S'agissant de la promotion, pratiquement négligée jusqu'à présent, des moyens apparaissent désormais, mais il ne s'agit que de promotion collective, pas très efficace, si ce n'est en complément d'une meilleure structuration de la filière vers la commercialisation.

Si ces avancées sont louables, elles restent toutefois largement insuffisantes au regard des besoins de soutien des produits vitivinicoles européens et des objectifs fixés par la Commission européenne, celle-ci ayant motivé la réduction de certaines aides par sa volonté d'augmenter substantiellement les moyens alloués à la conquête de nouveaux marchés.
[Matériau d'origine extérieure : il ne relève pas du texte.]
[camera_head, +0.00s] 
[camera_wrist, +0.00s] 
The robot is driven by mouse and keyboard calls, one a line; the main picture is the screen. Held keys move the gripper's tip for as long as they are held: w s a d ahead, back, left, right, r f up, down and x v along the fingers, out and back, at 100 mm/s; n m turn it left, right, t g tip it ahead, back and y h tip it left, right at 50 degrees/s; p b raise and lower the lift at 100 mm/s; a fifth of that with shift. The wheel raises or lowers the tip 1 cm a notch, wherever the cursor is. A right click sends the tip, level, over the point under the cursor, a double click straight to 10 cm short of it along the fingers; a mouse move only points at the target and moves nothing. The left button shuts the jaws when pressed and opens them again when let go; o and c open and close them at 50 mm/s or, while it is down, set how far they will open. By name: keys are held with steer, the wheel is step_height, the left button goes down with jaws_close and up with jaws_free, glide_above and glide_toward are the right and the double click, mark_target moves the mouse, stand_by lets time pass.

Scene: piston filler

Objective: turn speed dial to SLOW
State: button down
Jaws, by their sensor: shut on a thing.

Avec les AOC, la France possède un immense atout commercial pour gagner des marchés dans le monde. Elles constituent la locomotive du système viticole français, fondé sur une longue pratique qui a permis, au cours des siècles, d'identifier les meilleures zones aptes à la culture de la vigne et les cépages les mieux adaptés. Il importe donc qu'elles soient reconnues et protégées.

Alors que le marché mondial du vin se développe, les vignerons français doivent avoir les moyens de faire connaître et apprécier leur travail, grâce à une politique nationale et européenne de soutien à la promotion et à l'éducation au vin sans commune mesure avec ce qui a été fait jusqu'à aujourd'hui, afin de pouvoir résister à la pression des lobbies agro-industriels mondiaux du vin.

Les crédits mobilisés pour la promotion dans le secteur du vin sur le marché intracommunautaire sont notoirement insuffisants et nous demandons leur revalorisation substantielle afin de mener, à l'échelle européenne, une campagne de communication pour une consommation responsable et modérée. Nous demandons également une revalorisation des crédits affectés à la promotion vers les pays tiers, ainsi que la possibilité de les utiliser en vue de financer directement des projets d'entreprises.

Par ailleurs, la Commission européenne ne propose plus de lever l'interdiction de vinifier des moûts importés, ni d`autoriser le coupage entre vins communautaires et vins non communautaires. Cette évolution significative fait suite, encore une fois, aux observations très pertinentes du Sénat

Il s'agit là de quelques sujets de satisfaction pour le Sénat, la commission des affaires économiques et le groupe sénatorial d'études de la vigne et du vin.

Malheureusement, plusieurs aspects des autres propositions définitives restent très préoccupants, et donc inacceptables pour la filière vitivinicole française.

C'est le cas, notamment, de la suppression du régime des droits de plantation à partir de 2013.

Cette dérégulation complète nous semble très dangereuse. Le système des droits de plantation est nécessaire et doit absolument être maintenu, sinon on s'acheminera très rapidement vers un déséquilibre du marché. Avec une dérégulation complète en 2013, on verra rapidement la production des nouveaux vignobles s'ajouter brutalement à celle des vignobles existants et l'on connaîtra une nouvelle crise de surproduction. De plus, on risque d'assister à une délocalisation des vignes pour profiter de la réputation de certaines zones.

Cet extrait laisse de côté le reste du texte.